Historia
El legado de la madera en Madrid: la historia de Pinares del Paular
La empresa belga que transformó la sierra de Madrid y dejó una huella en su industria y paisajes
Tupista, labrador o machambra son algunas de las profesiones de entonces reconocidas en la industria maderera y que hoy podemos observar en el archivo de la empresa Pinares del Paular.
Gracias a uno de los muchos herederos que la compañía, Nicolás Lecocq, y a la investigación de archivo ejercida por la fundación Anastasio de Gracia, hoy podemos entender lo que significó Pinares del Paular, nacida en 1840, no solo en la Comunidad de Madrid sino a nivel internacional.
Pinares del Paular, situada en el Valle de Lozoya, nació como una empresa que se nutrió de los recursos naturales de la zona y que trajo consigo más de un centenar de empleados. Bajo la gestión de la Cartuja de El Paular, fundada en 1390, los bosques de la región se convirtieron en una fuente invaluable de madera para la construcción, la carpintería y la industria naval. El entorno ofrecía madera de alta calidad, principalmente de pino silvestre, que era muy demandado en la época, y la explotación de estos recursos no solo contribuía a las arcas de la Cartuja, sino que también generaba empleo para los habitantes locales.
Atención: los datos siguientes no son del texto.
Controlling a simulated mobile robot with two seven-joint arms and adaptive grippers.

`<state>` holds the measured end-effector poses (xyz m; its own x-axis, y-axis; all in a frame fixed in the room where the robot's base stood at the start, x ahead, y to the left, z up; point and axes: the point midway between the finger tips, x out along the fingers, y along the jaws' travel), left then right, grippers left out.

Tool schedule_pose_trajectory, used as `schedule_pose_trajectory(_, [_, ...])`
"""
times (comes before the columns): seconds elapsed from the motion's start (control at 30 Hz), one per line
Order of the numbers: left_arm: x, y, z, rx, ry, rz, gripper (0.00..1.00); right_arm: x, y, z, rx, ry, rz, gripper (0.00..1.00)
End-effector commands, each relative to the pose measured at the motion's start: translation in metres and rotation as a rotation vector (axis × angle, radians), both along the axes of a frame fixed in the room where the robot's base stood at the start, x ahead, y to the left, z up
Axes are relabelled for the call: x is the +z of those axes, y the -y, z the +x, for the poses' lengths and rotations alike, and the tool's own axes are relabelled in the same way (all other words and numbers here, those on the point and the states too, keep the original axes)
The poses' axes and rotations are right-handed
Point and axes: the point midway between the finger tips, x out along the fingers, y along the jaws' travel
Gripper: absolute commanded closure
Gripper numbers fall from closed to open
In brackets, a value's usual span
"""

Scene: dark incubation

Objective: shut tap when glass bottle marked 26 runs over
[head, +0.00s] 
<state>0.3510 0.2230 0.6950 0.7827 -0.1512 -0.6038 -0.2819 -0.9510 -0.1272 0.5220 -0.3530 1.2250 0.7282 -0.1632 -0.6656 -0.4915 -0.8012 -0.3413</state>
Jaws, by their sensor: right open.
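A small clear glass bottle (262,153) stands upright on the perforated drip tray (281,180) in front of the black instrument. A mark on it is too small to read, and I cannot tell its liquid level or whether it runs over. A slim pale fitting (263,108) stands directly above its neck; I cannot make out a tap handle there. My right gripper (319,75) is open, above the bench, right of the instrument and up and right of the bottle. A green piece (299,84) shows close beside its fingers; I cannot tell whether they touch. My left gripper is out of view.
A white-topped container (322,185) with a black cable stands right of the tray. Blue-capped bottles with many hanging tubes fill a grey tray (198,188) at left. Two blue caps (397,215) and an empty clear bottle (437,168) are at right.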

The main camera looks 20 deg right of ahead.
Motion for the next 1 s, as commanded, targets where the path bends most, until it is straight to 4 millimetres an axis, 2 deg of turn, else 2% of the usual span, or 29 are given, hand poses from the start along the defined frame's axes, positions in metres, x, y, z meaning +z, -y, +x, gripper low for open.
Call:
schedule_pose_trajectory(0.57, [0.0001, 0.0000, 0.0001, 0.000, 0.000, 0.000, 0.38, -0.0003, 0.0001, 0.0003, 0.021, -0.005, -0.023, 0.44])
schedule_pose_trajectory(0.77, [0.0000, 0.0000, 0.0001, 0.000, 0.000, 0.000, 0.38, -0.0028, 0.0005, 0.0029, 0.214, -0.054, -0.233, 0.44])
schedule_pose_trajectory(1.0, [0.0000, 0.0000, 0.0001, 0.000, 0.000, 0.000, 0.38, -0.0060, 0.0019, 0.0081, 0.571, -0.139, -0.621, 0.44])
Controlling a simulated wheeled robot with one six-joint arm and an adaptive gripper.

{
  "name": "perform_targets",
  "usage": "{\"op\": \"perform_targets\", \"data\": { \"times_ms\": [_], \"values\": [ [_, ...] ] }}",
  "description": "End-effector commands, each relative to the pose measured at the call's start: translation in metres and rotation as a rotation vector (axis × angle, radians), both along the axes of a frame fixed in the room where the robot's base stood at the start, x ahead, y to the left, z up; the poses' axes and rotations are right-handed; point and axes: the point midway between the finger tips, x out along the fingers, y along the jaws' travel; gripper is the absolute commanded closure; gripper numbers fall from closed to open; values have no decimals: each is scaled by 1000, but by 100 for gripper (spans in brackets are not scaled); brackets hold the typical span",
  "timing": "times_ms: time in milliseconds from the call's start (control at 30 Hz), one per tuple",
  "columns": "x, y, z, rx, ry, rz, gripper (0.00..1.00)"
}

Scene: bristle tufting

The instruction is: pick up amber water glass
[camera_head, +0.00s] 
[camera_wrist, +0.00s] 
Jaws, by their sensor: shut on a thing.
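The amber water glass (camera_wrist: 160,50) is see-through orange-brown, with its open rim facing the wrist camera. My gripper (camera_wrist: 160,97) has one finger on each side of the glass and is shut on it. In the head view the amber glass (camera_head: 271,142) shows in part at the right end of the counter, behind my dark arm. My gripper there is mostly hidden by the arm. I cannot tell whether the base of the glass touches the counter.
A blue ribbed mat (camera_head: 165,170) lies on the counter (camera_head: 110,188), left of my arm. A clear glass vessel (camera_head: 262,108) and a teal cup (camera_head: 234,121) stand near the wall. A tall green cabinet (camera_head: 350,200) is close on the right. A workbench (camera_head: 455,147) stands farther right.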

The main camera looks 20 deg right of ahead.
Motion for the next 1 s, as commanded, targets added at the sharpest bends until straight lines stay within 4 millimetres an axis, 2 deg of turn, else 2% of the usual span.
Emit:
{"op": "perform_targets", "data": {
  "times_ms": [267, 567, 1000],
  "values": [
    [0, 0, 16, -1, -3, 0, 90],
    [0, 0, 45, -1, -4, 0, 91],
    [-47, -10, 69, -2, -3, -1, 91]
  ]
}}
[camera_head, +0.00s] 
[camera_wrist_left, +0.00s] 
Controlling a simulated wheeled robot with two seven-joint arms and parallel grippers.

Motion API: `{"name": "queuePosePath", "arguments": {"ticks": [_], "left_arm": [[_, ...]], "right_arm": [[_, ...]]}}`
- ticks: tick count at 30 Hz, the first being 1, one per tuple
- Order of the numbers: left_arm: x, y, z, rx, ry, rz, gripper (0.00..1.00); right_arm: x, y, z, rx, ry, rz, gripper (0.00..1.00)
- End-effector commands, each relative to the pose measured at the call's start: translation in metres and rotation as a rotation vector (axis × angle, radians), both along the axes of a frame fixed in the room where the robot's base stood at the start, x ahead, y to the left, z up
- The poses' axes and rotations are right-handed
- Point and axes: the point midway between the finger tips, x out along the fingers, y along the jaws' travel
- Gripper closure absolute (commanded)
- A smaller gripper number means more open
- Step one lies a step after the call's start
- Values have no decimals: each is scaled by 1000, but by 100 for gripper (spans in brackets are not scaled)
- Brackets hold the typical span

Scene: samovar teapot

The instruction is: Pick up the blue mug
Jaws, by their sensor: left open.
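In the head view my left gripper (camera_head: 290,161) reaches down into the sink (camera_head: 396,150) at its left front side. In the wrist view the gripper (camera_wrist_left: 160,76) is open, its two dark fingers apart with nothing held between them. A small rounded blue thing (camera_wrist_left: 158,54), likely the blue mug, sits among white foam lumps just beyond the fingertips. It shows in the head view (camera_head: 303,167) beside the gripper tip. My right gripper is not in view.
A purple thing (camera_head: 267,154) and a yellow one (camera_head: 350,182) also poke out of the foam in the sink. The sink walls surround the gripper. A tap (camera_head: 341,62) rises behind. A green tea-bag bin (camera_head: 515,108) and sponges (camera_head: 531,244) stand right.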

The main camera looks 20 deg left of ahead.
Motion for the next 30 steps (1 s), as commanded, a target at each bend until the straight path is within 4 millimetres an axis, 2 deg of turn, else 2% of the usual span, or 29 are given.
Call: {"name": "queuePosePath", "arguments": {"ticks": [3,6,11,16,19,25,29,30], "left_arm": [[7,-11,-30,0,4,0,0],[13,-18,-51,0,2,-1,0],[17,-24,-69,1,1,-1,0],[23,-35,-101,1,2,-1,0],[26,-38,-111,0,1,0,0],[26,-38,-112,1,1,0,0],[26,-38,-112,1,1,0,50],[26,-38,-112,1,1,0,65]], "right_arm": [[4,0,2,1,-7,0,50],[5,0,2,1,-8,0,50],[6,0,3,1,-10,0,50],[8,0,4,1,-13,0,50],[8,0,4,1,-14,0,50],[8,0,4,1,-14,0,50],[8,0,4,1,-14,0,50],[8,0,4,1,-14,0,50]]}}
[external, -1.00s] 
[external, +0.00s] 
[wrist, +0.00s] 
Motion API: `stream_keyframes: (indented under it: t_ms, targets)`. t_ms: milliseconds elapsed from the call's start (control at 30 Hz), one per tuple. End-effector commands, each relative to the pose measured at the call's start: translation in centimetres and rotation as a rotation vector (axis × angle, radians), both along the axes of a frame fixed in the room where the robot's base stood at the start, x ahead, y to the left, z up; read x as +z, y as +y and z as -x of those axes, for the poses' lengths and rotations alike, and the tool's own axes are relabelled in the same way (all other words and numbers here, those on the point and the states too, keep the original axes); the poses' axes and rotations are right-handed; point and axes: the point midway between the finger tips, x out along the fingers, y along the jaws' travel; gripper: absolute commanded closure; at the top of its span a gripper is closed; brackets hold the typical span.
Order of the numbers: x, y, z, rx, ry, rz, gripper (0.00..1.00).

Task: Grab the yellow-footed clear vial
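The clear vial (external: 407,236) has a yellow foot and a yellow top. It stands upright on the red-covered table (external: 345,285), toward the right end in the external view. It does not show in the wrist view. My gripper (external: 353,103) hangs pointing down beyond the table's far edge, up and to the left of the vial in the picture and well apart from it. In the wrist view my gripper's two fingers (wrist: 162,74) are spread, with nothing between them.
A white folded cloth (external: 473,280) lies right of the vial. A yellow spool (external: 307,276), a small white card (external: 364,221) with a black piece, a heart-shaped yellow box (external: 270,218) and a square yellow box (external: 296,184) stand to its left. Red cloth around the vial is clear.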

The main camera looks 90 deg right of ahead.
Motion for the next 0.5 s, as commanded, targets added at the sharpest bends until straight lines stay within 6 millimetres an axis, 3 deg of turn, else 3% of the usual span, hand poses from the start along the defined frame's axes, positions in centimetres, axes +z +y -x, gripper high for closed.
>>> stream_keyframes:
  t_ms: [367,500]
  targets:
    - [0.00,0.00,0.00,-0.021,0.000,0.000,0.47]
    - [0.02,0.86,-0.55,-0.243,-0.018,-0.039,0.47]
LA RAZÓN ha podido observar los casi 400 libros y 137 cajas recuperadas que describen la historia y el modo de trabajar de la compañía, agrupado todo en cajas de madera del propio Paular. Y aunque su origen es belga, en España tuvo con los años gran repercusión: “Pinares del Paular nació en Bélgica, pero se fue extendiendo en otros lugares y Madrid fue uno de ellos. Vemos en la documentación la preocupación que tenían los trabajadores de entonces por tener un control estricto de los gastos e inversiones, así como de guardar el patrimonio de la empresa. Es curioso encontrar las relaciones económicas de aquella época en Europa y aprender del pasado, no desde un punto de vista local sino desde una posibilidad de muchos puntos de vista que trasciende de una empresa privada”, señala Nicolás Lecocq.
El punto de partida tuvo lugar tras la desamortización de Mendizábal y la venta de los bienes de la Iglesia, cuando un grupo de inversores belgas compró un monte en el noroeste de Madrid, por la zona de Rascafría. “La vocación era invertir en recursos naturales, explotar un monte y extraer su madera, un recurso muy valioso en el siglo XIX. A lo que empezó como una historia inicialmente especulativa, se involucraron numerosas familias de otros lugares”. Por ello, pasó de estar en Rascafría con su monte y aserradero, a extenderse hacia Villalva, La Cabrera y a la calle Atocha de Madrid. “La madera viaja mal, sabemos que es algo muy voluminoso y pesado. Antes no había medios mecánicos y se buscaba la madera de proximidad, y que llegase desde la sierra tenía un sentido para la ciudad de Madrid. Ahora la logística y materiales han evolucionado, todo se ha tecnificado y Madrid ya no es una región con valor industrial maderero y lo es mucho más en la zona norte de país”, añade Lecocq.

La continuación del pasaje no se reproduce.